Леонтьев любил окружать себя слугами, хотя всю жизнь был в долгах как в шелках. Губастов вспоминал: «По своей натуре Леонтьев был причудливый, деспотичный в домашней жизни русский барин с „нестерпимо сложными потребностями“, которых он был, на свое несчастье, всегда рабом. После самого короткого с ним знакомства бросались в глаза черты русского помещика, родившегося и воспитывавшегося еще при крепостном праве. Неумение обходиться без многих слуг, любовь быть ими окруженным, патриархально-деспотическое обращение с ними, расположение к сельской жизни, к деревенским забавам и прочее» [308]. Как ни удивительно, это тоже способствовало исполнению консульских обязанностей. Один из современных исследователей творчества Леонтьева верно заметил, что «в то время русское правительство требовало от своих дипломатов двух вещей: знать хорошо, что делается и даже думается в стране… и держать себя так, чтобы помнили, что есть на свете Россия» [309]. Со второй частью консульской задачи Леонтьев справлялся инстинктивно, без усилий, по одному своему «барскому» характеру — русский консул в его исполнении был фигурой заметной и колоритной.
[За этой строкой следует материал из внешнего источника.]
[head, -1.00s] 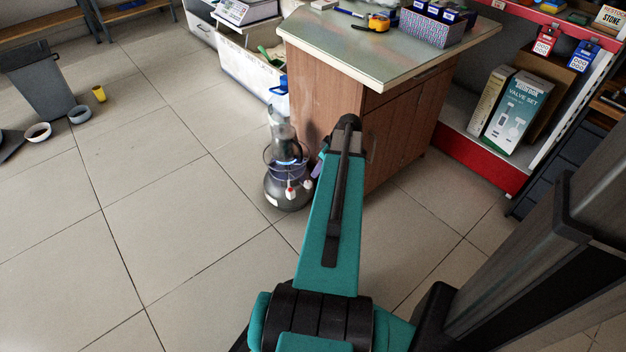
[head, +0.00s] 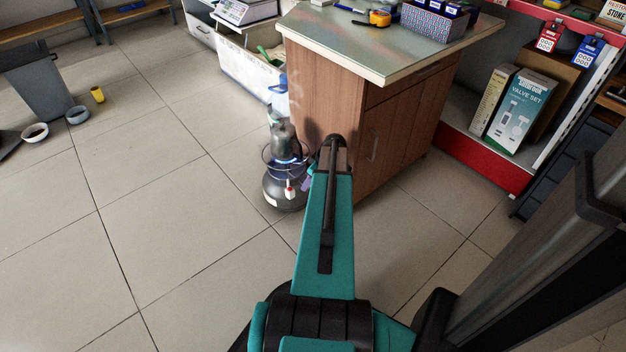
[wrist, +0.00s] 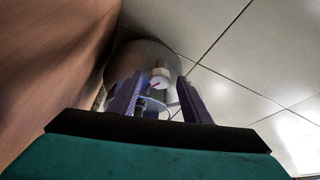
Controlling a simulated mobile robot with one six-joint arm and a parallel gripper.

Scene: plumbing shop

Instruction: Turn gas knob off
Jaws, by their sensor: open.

В письме Губастову, отправленному через несколько недель после приезда в Тульчу, Леонтьев описывал свою новую жизнь: «<…> Я пишу утром и ночью. По службе тоже много занимаюсь. Время есть на все. И я желаю одно — свить навек мое гнездо в Тульче. Я Вам объясню почему. Где жить? В России вообще — для сердца, для привычек хорошо, но нет той живой политической деятельности. За границею — в Европе, спаси Боже, тошно подумать. В Петербурге хорошо для литературы, но нездорово, дорого, буржуазно, прозаично. В Москве — поэтичнее, но все же нет той службы, что здесь. В нашем Кудинове — здорово, есть поэзия, нет доходов и службы. Внутри Турции? Нет, другой раз калачом не заманишь… Лучше вице-консулом останусь, если Тульчу не захотят повысить в консульство. Здесь есть и движение, и покой, и восток, и запад, и север, и юг, встречи беспрестанные на дунайских пароходах, можно устроиться помещиком, как в деревне, здесь и Россия, и Молдавия, и Турция, и Австрия, и простор деревенский, и вместе с тем как бы в центре Европы! Прелесть! <…>» [310]. Да и мадам Ону он написал: «Если Вы интересуетесь моей судьбою, то я вам скажу, что я ее благодарю за то, что она привела меня в Тульчу. Я бы желал одного, чтобы, когда придет время повышения, меня бы здесь сделали консулом. Это город совершенно русский; дом мой на берегу Дуная принадлежит русскому раскольнику и самый лучший в Тульче; мебели хотя немного, но все прилично… Обед у меня тоже русский: щи, каша, пироги — я в восторге…» [311]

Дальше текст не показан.